One of the highlights of a tour is the dazzling Galerie des Glaces (Hall of Mirrors). Lavish balls were once held here, as was a later event with much greater world impact: the signing of the Treaty of Versailles, which put an end to World War I on June 28, 1919. Grands Appartements (State Apartments) are whipped into a lather of decoration, with painted ceilings, marble walls, parquet floors, and canopy beds topped with ostrich plumes. The Petits Appartements (Private Apartments), where the royal family and friends lived, are on a more human scale, lined with 18th-century gold and white rococo boiseries. The Opéra Royal, the first oval hall in France, was designed for Louis XV and inaugurated in 1770 for the marriage of 15-year-old Louis XVI to 14-year-old Austrian archduchess Marie-Antoinette. Considered the finest 18th-century opera house in Europe (with acoustics to match), it is now home to the Royal Opéra and a major venue for world-class performers. Check out the "marble" loges—they're actually trompe l'oeil, as are the enormous pillars, whose hollow wooden interiors partly account for the hall's fine acoustics. The solemn white-and-gold chapel was completed in 1710—the king and queen attended daily Mass here seated in gilt boxes. Completed in 1701 in the Louis-XIV style, the Apartements du Roi (King's Apartments) comprise a suite of 15 rooms set in a "U" around the east facade's Marble Court. While the Chambre de la Reine (Queen's Bed Chamber)—probably the most opulent bedroom in the world—was initially created for Marie Thérèse, first and only official wife of Louis XIV, to be part of the Queen's Apartments, its latest update was made for Marie-Antoinette, and its light, frilly, and incredibly sumptuous floral-motif textiles and extravagant baldachin (with its enormous panaches of ostrich feathers) reflect the chicest style of the late 18th century. The superb Salon du Grand Couvert, antechamber to the Queen's Apartments and the place where Louis XIV took his supper every evening at ten o'clock, reopened in 2013 after a 16-month restoration. The sumptuously painted walls and ceilings, tapestries, woodwork, and even the furniture have been returned to their original splendor, making this the only one of the queen's private rooms that can be seen exactly as it was first decorated in the 1670s.

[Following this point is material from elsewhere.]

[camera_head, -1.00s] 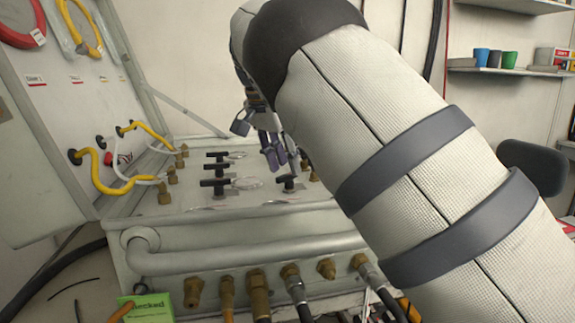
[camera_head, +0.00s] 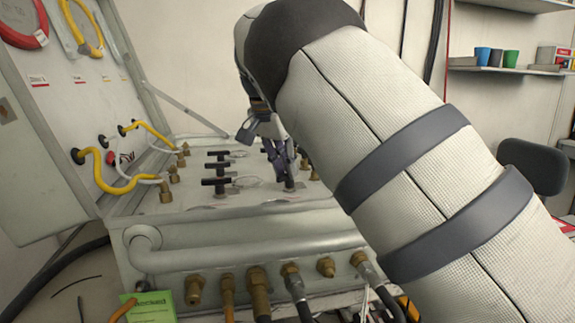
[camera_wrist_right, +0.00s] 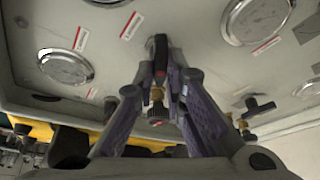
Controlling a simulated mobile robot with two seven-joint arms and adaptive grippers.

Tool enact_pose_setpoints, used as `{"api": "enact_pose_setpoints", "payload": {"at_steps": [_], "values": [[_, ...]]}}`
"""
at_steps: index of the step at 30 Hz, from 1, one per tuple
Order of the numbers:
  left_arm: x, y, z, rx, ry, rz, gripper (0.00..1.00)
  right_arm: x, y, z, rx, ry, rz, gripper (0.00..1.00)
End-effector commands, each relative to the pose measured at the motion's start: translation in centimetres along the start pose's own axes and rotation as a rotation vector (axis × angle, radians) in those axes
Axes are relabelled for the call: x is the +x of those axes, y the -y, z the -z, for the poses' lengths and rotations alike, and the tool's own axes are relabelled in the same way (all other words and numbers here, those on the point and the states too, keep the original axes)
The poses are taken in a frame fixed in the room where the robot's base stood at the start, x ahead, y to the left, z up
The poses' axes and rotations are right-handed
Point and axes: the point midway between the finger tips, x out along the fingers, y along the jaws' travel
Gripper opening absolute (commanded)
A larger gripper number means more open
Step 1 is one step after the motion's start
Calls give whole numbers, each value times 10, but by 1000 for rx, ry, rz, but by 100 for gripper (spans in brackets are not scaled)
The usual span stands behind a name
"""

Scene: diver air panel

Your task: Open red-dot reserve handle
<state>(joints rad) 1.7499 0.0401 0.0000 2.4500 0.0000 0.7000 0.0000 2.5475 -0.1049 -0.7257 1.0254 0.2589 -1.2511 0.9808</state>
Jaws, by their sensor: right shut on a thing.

Despite its sprawl, the palace of Versailles can get stiflingly crowded, especially as visitors are funneled through one narrow side of most of the rooms, with the furniture and objets d'art roped off. You may be able to avoid the crowds (and lines for tours) if you arrive here at 9 am. The main entrance is near the top of the courtyard to the right; after purchasing tickets, there are different lines depending on tour, physical ability, and group status. Audioguides are available, and frequent guided tours in English visit the private royal apartments. More detailed hour-long tours explore the opera house or Marie-Antoinette's private parlors. You can go through the grandest rooms—including the Hall of Mirrors and Marie-Antoinette's stunning bedchamber—without a group tour. To figure out the system, pick up a brochure at the information office or ticket counter or visit the palace's English website.